**Task prompt**
Write out the data below in full, unchanged, minus the images.

**Data block**
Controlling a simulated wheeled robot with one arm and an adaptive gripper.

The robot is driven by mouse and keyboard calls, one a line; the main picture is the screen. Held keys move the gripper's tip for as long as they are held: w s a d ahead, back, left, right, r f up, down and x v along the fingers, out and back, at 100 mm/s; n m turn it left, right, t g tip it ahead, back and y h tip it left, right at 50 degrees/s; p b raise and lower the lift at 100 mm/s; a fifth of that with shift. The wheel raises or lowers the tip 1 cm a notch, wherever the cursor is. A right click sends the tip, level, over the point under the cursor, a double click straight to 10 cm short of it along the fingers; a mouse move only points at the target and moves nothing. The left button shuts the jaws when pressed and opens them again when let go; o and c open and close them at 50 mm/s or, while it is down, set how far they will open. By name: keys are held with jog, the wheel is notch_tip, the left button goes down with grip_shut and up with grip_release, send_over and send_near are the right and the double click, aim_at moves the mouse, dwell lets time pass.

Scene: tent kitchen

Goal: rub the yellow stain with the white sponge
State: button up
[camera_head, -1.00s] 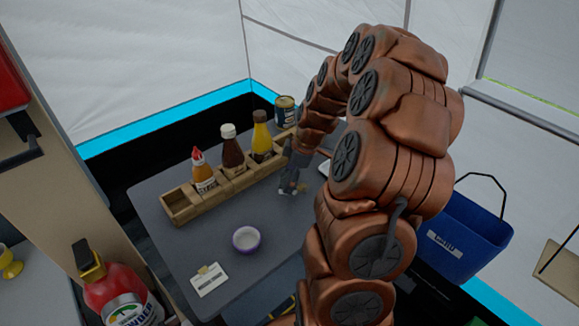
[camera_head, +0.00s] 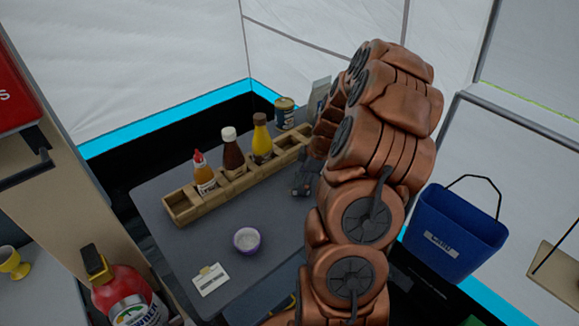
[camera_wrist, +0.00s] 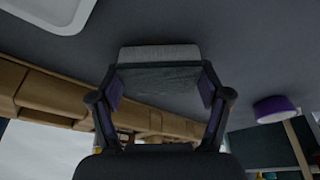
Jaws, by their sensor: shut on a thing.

**Task response**
Controlling a simulated wheeled robot with one arm and an adaptive gripper.

The robot is driven by mouse and keyboard calls, one a line; the main picture is the screen. Held keys move the gripper's tip for as long as they are held: w s a d ahead, back, left, right, r f up, down and x v along the fingers, out and back, at 100 mm/s; n m turn it left, right, t g tip it ahead, back and y h tip it left, right at 50 degrees/s; p b raise and lower the lift at 100 mm/s; a fifth of that with shift. The wheel raises or lowers the tip 1 cm a notch, wherever the cursor is. A right click sends the tip, level, over the point under the cursor, a double click straight to 10 cm short of it along the fingers; a mouse move only points at the target and moves nothing. The left button shuts the jaws when pressed and opens them again when let go; o and c open and close them at 50 mm/s or, while it is down, set how far they will open. By name: keys are held with jog, the wheel is notch_tip, the left button goes down with grip_shut and up with grip_release, send_over and send_near are the right and the double click, aim_at moves the mouse, dwell lets time pass.

Scene: tent kitchen

Goal: rub the yellow stain with the white sponge
State: button up
[camera_head, -1.00s] 
[camera_head, +0.00s] 
[camera_wrist, +0.00s] 
Jaws, by their sensor: shut on a thing.

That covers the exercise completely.